Mat rotation, viewMatrix(4, 4, CV_64F);
Rodrigues(rvec, rotation);

for(int row=0; row<3; ++row)
{
   for(int col=0; col<3; ++col)
   {
      viewMatrix.at<double>(row, col) = rotation.at<double>(row, col);
   }
   viewMatrix.at<double>(row, 3) = tvec.at<double>(row, 0);
}

viewMatrix.at<double>(3, 3) = 1.0f;

cout << "rotation: " << rotation << endl;
cout << "viewMatrix: " << viewMatrix << endl;
1

1 Answers

1
votes

Okay, so solvePnP() gives you the transfer matrix from the model's frame (ie the cube) to the camera's frame (it's called view matrix).

Input parameters:

  • objectPoints – Array of object points in the object coordinate space, 3xN/Nx3 1-channel or 1xN/Nx1 3-channel, where N is the number of points. std::vector<cv::Point3f> can be also passed here.

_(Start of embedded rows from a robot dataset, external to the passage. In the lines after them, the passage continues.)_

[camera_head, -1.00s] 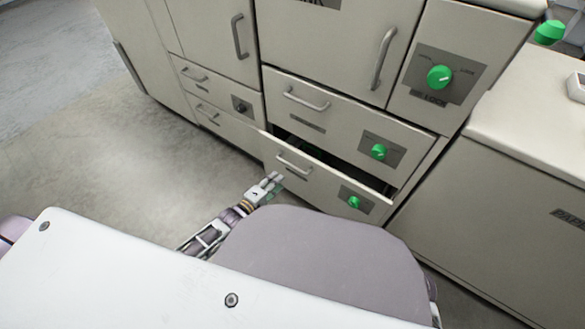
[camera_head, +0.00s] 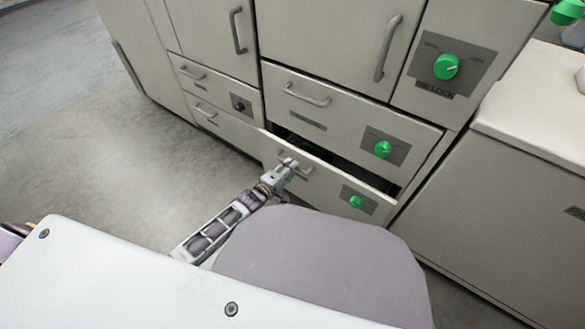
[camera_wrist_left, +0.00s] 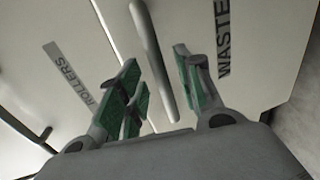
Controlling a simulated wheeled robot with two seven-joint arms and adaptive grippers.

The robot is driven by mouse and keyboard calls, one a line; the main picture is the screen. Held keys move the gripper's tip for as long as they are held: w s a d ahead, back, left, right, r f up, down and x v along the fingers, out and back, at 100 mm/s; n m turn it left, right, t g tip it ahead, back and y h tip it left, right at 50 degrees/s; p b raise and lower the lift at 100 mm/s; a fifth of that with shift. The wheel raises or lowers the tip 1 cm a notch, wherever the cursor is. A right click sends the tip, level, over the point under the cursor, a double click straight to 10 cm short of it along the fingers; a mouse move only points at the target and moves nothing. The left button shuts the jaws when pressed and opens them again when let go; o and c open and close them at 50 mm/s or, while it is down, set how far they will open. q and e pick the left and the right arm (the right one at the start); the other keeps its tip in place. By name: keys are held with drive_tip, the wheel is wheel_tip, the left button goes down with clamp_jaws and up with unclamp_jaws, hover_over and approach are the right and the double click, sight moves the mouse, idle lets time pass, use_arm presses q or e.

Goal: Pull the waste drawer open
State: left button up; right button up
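The waste drawer (camera_head: 325,185) is the lower drawer with a green knob (camera_head: 356,201), and it stands partly open, with a dark gap above its front. In the left wrist view its front carries the word WASTE (camera_wrist_left: 224,38). Its grey bar handle (camera_wrist_left: 152,55) lies between the green-padded fingers of my left gripper (camera_wrist_left: 160,88), which are open with space on both sides of the bar. In the head view the left gripper (camera_head: 290,168) is at the drawer handle and partly covers it. My right gripper is out of view.
Above is a closed drawer (camera_head: 345,115) with its own handle and green knob. A drawer front labelled ROLLERS (camera_wrist_left: 68,72) borders the waste drawer in the wrist view. A pale cabinet (camera_head: 500,190) stands at the right. The floor (camera_head: 120,165) at left is clear.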

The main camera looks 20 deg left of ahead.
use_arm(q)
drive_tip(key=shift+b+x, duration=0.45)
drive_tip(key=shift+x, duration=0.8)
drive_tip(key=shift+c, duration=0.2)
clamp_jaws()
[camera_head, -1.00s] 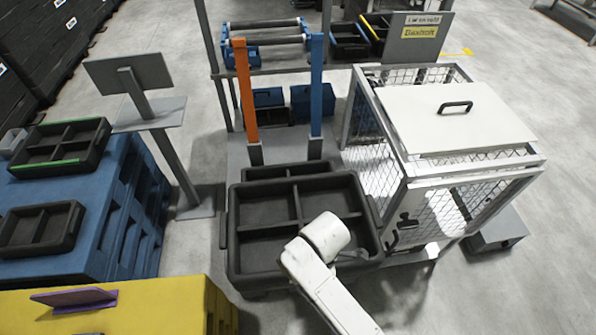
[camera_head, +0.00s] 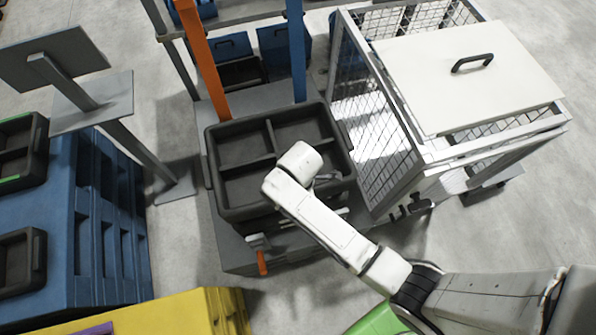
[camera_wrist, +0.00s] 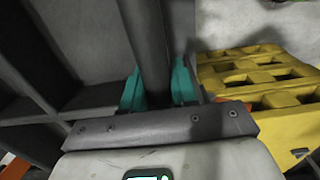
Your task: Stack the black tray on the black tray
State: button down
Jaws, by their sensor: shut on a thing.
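A black tray (camera_head: 240,155) with four compartments is held over the grey cart in the head view. My gripper (camera_wrist: 158,88) shows teal fingers closed on either side of this tray's dark wall in the wrist view. In the head view the fingers are hidden behind my white wrist. A dark edge (camera_head: 348,136) shows just right of the held tray, probably the other black tray below it. Most of that lower tray is hidden, and I cannot tell whether the two touch.
The grey cart (camera_head: 235,256) has orange and blue posts behind the tray. A mesh cage (camera_head: 375,150) with a white lid stands close on the right. A blue pallet stack (camera_head: 95,225) with trays is left. A yellow pallet (camera_head: 190,315) is at the front.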

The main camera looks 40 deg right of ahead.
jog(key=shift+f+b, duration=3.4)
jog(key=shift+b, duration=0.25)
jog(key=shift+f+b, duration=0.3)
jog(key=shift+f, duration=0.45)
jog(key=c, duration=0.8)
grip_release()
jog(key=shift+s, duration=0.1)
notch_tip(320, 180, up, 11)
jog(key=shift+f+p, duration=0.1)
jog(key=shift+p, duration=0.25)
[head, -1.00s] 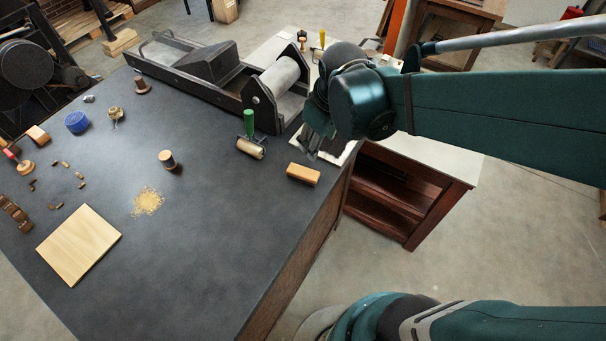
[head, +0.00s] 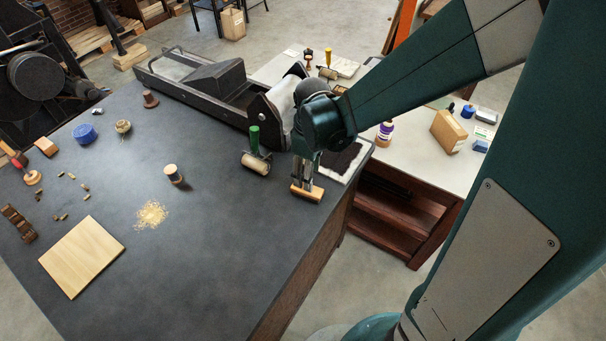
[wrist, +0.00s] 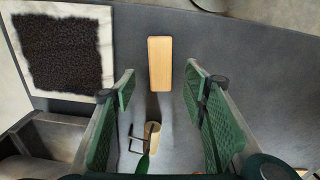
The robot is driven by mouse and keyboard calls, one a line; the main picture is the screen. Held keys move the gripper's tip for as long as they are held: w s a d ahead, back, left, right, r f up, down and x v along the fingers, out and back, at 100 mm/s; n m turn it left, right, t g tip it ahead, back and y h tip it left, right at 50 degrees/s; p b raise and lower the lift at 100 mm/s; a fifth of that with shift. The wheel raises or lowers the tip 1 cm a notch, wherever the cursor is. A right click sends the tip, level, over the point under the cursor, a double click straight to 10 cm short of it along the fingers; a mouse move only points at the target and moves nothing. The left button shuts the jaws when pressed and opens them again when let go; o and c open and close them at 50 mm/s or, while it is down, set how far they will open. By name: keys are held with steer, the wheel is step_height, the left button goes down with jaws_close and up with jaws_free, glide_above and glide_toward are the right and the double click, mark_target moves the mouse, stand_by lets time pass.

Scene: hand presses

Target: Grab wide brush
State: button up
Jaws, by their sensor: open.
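A plain oblong wooden block, which looks like the wide brush (head: 312,193), lies near the right edge of the dark table; no bristles show. My gripper (head: 306,178) is right over it in the head view and partly covers it. In the wrist view the wide brush (wrist: 160,62) lies ahead of my gripper (wrist: 160,76), its near end between the two open green fingers, with space on both sides. Neither finger touches it there. The height left between fingertips and brush is hard to tell.
A green-handled roller (head: 256,160) lies just left of my gripper. A white slab with a black inked patch (wrist: 62,50) is beside the brush. The press (head: 215,85) stands behind.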

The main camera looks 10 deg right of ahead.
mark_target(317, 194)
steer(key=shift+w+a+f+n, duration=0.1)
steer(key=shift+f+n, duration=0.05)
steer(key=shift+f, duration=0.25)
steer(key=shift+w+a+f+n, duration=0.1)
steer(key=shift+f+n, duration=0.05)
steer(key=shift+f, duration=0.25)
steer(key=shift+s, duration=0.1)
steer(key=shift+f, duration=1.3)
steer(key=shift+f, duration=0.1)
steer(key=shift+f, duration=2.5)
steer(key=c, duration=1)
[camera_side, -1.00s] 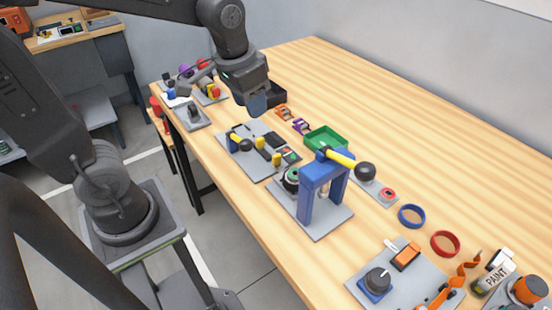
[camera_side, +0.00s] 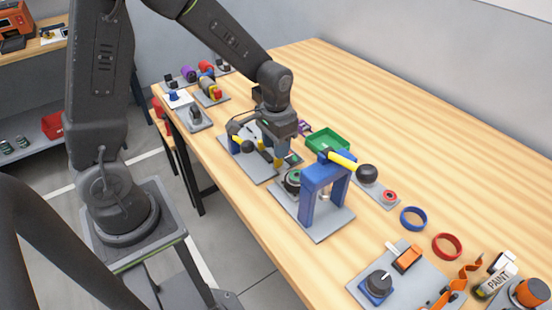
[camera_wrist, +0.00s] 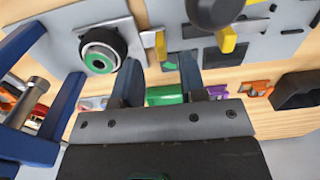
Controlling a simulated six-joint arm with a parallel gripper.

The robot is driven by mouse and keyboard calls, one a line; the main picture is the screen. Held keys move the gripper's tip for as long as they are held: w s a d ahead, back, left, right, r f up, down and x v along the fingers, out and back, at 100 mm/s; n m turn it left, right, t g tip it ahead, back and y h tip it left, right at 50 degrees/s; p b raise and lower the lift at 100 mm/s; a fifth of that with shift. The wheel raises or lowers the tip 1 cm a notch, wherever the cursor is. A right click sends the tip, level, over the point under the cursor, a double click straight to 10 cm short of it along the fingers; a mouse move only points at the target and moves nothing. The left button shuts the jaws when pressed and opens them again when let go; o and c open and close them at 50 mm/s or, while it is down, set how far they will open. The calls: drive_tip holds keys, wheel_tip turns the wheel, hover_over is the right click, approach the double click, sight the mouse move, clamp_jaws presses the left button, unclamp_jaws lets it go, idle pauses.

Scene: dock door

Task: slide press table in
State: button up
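The press is a blue frame (camera_side: 316,183) on a grey base plate (camera_side: 322,226), with a yellow lever (camera_side: 341,160) ending in a black knob. The press table looks like the round black piece with a green centre (camera_side: 293,179), outside the frame on its far-left side. In the wrist view this round piece (camera_wrist: 100,58) is at the upper left, and the blue frame (camera_wrist: 65,105) is at the left. My gripper (camera_side: 281,154) hangs low just beyond the round piece. In the wrist view my gripper (camera_wrist: 158,60) has its two fingers apart, with nothing seen held.
A grey panel (camera_side: 256,172) with yellow handles and a black-knobbed lever lies beyond the press. A green tray (camera_side: 327,141) stands behind. Blue (camera_side: 413,217) and red (camera_side: 446,245) rings lie to the right. The back right of the table is clear.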

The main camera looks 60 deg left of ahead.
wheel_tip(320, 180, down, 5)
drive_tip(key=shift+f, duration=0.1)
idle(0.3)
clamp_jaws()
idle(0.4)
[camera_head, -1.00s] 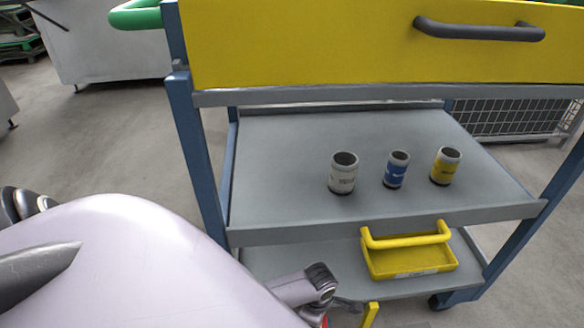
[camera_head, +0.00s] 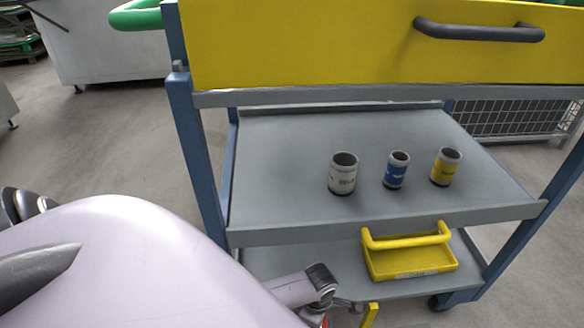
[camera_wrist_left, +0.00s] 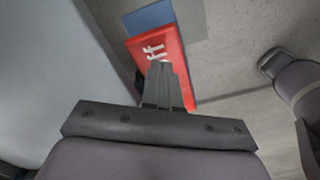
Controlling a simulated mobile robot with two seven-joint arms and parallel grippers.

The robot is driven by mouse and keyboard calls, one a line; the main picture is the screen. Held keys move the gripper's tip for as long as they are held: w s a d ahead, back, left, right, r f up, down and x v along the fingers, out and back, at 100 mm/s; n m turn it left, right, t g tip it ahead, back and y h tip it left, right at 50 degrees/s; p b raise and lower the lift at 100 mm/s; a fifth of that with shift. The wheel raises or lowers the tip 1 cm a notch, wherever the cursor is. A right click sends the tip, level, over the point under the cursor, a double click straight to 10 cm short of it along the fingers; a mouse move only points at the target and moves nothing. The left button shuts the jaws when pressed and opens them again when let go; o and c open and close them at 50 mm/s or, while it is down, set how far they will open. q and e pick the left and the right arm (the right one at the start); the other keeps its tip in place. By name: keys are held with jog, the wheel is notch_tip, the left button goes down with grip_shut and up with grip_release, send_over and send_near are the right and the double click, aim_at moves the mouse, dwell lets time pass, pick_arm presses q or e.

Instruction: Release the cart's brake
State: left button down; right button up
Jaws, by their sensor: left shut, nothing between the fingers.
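The cart (camera_head: 385,234) has a blue frame, a yellow drawer and grey shelves. In the left wrist view a red plate (camera_wrist_left: 178,50) with white lettering ending in "ff" lies right at my left gripper (camera_wrist_left: 161,72). The closed fingers cover part of the plate and lettering. They hold nothing, and I cannot tell whether they touch the plate. In the head view my left arm reaches low at the cart's front, and its fingertips are not clearly seen. A sliver of red shows below my wrist at the bottom edge. My right gripper is not in view.
Three cups, white (camera_head: 343,174), blue (camera_head: 396,170) and yellow (camera_head: 446,167), stand on the middle shelf. A yellow bin (camera_head: 408,262) with a handle sits on the lower shelf. A yellow upright piece (camera_head: 370,314) shows at the bottom edge. A wire cage stands behind.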

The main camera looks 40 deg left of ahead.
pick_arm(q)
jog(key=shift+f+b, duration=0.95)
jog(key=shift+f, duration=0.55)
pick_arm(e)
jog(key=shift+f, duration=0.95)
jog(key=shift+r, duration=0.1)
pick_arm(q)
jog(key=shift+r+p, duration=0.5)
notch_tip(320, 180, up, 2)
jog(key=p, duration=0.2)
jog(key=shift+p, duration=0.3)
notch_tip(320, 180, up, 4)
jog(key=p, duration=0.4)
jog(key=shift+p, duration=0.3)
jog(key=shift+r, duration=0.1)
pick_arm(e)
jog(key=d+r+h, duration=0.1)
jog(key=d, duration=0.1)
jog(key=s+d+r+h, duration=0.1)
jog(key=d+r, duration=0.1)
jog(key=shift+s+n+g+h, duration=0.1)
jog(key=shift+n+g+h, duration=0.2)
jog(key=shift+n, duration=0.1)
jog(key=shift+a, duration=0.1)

The points are 3D, but since they are in a pattern coordinate system (of the fiducial marker), then the rig is planar so that Z-coordinate of each input object point is 0,
  • imagePoints – Array of corresponding image points, 2xN/Nx2 1-channel or 1xN/Nx1 2-channel, where N is the number of points. std::vector<cv::Point2f> can be also passed here,
  • intrinsics: camera matrix (focal length, principal point),
  • distortion: distortion coefficients, zero distortion coefficients are assumed if it is empty,
  • rvec: output rotation vector
  • tvec: output translation vector

Building of the view matrix is something like this:

cv::Mat rvec, tvec;
cv::solvePnP(objectPoints, imagePoints, intrinsics, distortion, rvec, tvec);
cv::Mat rotation, viewMatrix(4, 4, CV_64F);
cv::Rodrigues(rvec, rotation);

for(int row=0; row<3; ++row)
{
   for(int col=0; col<3; ++col)
   {
      viewMatrix.at<double>(row, col) = rotation.at<double>(row, col);
   }

   viewMatrix.at<double>(row, 3) = tvec.at<double>(row, 0);
}

viewMatrix.at<double>(3, 3) = 1.0f;

Furthermore, can you share your code and error message?